To elaborate: the subjunctive mood in Epic can have a meaning closer to the Classical future tense. When this happens, and the subjunctive verb expresses something relatively definite, it will take οὐ.

There can also be some weirdness in negative fear clauses, since they're already using μὴ for a different purpose. But this is an edge case which doesn't often happen.

Anywhere else, the subjunctive should take μὴ, as it expresses a possibility rather than a reality. More detail is available in Smyth if you want to go down that rabbit hole.

EDIT: Wow, two other answers saying the same thing while I was typing! I really need to get faster at this.


I don't believe it is possible. A quick scan of the article in Liddell Scott Jones gave only this:

  1. with subj. in fut. sense, only in Ep., “οὐ γάρ τίς με βίῃ γε ἑκὼν ἀέκοντα δίηται” 7.197; “οὐκ ἄν τοι χραίς μῃ κίθαρις” 3.54, cf. 11.387.

However, θαυμάσῃ is not normally indicative:

ῃ ... is usually given as the proper spelling in the texts of the tragic poets, whereas ει is printed in the texts of prose and comedy. ... -ει is sometimes called Attic and Ionic in contrast to -ῃ of the other dialects, including the Koiné. — Smyth (thanks to TKR above for the link)

In an exercise, I think it must have been intended as a subjunctive. At first glance, I think all instances in the Perseus corpus of θαυμάσῃ in Attic or Ionic prose look like subjunctives. Note that tragedy conventionally uses Doric forms in the chorus.

So I think the exercise really intended μὴ.

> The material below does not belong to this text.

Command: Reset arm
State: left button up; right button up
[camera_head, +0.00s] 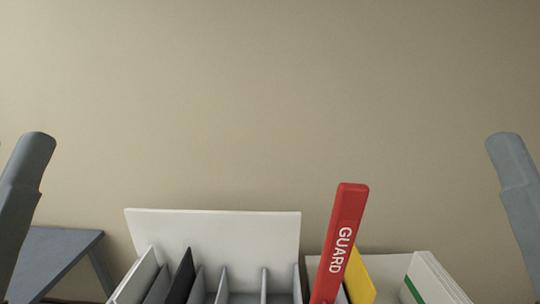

Lastly, the future in the conditional clause seems odd, especially in combination with a subjunctive in the main clause. I would not expect this combination in an exercise (but I can't be 100% sure).

  • 1
    The Perseus word study tool is wrong to say θαυμάσῃ is Doric only: if you go to the LSJ entry you'll find that the middle future θαυμάσομαι (of which this would be a 2sg. form) is attested in Plato and the tragedians.
    – TKR
    Feb 10, 2017 at 1:33
  • Looking through the Perseus results, the Euthyphro θαυμάσῃ looks to be indicative; why it isn't spelled -ει, I don't know. I'm inclined to think the exercise intended indicative, because a subjunctive doesn't seem to make sense here.